§ Aim
Begin at the line with "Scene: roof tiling" and output every line through the end of the records, exactly as given. Omit pictures.

§ Data listing
* START *
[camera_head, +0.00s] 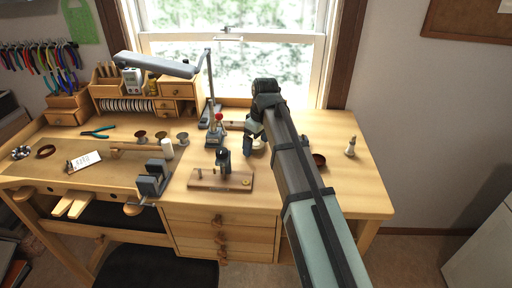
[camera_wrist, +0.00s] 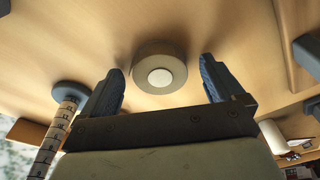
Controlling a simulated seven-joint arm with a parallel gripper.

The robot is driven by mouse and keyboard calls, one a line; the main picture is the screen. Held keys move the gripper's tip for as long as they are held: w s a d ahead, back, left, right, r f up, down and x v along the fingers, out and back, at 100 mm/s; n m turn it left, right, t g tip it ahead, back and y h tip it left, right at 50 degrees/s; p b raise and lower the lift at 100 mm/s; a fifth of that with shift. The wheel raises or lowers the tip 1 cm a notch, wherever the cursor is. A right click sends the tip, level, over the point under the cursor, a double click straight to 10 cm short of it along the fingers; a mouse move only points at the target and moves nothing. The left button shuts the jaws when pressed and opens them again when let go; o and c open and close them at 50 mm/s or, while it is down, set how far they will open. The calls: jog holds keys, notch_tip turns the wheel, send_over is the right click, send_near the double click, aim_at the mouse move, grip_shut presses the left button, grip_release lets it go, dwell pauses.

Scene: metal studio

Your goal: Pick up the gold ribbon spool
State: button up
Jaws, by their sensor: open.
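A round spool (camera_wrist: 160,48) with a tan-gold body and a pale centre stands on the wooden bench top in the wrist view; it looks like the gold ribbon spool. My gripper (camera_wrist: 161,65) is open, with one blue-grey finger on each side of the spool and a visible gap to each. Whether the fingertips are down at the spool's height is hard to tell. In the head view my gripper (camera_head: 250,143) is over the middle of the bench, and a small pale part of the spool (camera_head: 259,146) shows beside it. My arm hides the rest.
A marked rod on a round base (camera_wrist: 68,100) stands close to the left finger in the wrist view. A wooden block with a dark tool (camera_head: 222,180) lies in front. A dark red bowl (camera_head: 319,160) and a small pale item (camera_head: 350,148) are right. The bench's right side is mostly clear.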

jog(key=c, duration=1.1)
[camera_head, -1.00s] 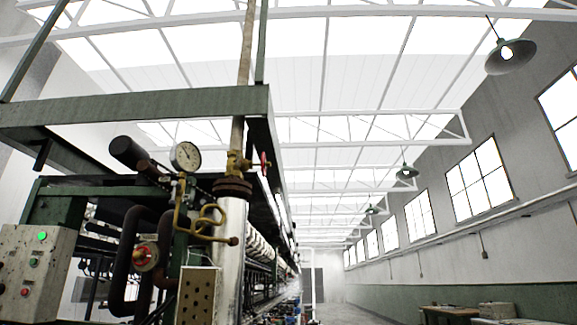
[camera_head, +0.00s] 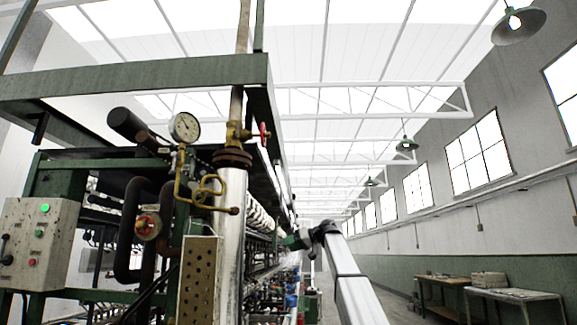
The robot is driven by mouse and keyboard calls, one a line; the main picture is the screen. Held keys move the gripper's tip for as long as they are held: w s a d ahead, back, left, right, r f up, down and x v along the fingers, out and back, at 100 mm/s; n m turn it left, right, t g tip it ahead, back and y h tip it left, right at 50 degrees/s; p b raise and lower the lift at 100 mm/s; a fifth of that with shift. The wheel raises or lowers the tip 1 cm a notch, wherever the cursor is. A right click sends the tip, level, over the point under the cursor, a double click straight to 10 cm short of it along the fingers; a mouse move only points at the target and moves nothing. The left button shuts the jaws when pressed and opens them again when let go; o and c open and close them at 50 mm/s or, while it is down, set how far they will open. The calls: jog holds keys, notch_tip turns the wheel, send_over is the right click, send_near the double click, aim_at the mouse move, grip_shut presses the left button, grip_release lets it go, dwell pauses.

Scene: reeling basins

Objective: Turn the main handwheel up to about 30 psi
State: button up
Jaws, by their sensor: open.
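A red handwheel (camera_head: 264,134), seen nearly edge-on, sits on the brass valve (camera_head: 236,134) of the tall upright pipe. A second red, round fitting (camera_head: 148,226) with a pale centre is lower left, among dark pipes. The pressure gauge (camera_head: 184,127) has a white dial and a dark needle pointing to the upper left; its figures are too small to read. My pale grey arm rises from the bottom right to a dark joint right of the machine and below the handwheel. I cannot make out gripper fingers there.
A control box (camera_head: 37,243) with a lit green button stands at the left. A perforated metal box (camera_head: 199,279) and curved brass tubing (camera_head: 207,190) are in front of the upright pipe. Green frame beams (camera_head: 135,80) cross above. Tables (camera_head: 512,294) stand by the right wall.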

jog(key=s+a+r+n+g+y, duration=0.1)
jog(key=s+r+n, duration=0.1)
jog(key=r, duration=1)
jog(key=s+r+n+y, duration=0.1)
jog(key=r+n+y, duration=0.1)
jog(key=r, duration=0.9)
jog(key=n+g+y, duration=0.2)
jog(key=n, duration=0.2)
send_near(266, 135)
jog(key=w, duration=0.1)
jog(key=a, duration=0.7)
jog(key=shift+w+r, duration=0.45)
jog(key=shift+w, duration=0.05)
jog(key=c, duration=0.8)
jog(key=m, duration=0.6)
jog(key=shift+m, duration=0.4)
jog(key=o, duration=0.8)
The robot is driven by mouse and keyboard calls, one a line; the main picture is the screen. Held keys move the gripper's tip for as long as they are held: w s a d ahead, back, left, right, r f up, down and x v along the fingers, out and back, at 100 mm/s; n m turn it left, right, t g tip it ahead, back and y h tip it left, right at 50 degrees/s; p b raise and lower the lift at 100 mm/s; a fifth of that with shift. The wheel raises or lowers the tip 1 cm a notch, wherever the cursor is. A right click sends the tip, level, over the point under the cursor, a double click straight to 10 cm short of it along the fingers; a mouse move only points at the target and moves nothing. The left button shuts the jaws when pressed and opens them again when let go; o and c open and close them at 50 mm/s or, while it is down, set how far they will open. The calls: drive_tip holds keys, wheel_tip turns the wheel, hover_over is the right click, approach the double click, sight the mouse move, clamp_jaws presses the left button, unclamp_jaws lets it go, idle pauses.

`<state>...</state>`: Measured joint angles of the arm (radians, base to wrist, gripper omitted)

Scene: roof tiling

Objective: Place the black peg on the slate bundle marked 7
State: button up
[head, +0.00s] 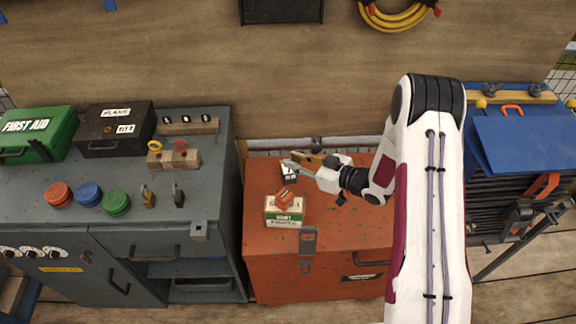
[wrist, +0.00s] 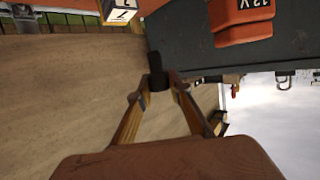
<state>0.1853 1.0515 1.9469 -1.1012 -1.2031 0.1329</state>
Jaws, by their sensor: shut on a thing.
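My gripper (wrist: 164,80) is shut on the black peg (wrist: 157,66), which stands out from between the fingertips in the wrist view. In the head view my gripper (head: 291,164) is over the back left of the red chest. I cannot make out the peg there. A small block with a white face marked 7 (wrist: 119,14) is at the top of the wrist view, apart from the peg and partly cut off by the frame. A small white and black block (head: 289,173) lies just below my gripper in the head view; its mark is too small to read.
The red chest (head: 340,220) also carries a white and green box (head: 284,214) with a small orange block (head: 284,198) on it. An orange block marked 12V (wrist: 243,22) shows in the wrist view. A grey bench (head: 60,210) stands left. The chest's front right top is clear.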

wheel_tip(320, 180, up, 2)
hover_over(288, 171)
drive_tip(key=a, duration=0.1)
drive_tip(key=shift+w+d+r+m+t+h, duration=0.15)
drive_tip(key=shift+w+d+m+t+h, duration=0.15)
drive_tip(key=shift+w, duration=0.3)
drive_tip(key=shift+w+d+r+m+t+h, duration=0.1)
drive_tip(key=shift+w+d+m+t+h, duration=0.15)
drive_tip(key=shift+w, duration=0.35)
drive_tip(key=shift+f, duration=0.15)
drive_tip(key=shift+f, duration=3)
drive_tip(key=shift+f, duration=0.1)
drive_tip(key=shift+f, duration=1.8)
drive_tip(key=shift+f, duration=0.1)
* END *
§ Expected answer
Scene: roof tiling

Objective: Place the black peg on the slate bundle marked 7
State: button up
[head, +0.00s] 
[wrist, +0.00s] 
<state>0.1853 1.0515 1.9469 -1.1012 -1.2031 0.1329</state>
Jaws, by their sensor: shut on a thing.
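My gripper (wrist: 164,80) is shut on the black peg (wrist: 157,66), which stands out from between the fingertips in the wrist view. In the head view my gripper (head: 291,164) is over the back left of the red chest. I cannot make out the peg there. A small block with a white face marked 7 (wrist: 119,14) is at the top of the wrist view, apart from the peg and partly cut off by the frame. A small white and black block (head: 289,173) lies just below my gripper in the head view; its mark is too small to read.
The red chest (head: 340,220) also carries a white and green box (head: 284,214) with a small orange block (head: 284,198) on it. An orange block marked 12V (wrist: 243,22) shows in the wrist view. A grey bench (head: 60,210) stands left. The chest's front right top is clear.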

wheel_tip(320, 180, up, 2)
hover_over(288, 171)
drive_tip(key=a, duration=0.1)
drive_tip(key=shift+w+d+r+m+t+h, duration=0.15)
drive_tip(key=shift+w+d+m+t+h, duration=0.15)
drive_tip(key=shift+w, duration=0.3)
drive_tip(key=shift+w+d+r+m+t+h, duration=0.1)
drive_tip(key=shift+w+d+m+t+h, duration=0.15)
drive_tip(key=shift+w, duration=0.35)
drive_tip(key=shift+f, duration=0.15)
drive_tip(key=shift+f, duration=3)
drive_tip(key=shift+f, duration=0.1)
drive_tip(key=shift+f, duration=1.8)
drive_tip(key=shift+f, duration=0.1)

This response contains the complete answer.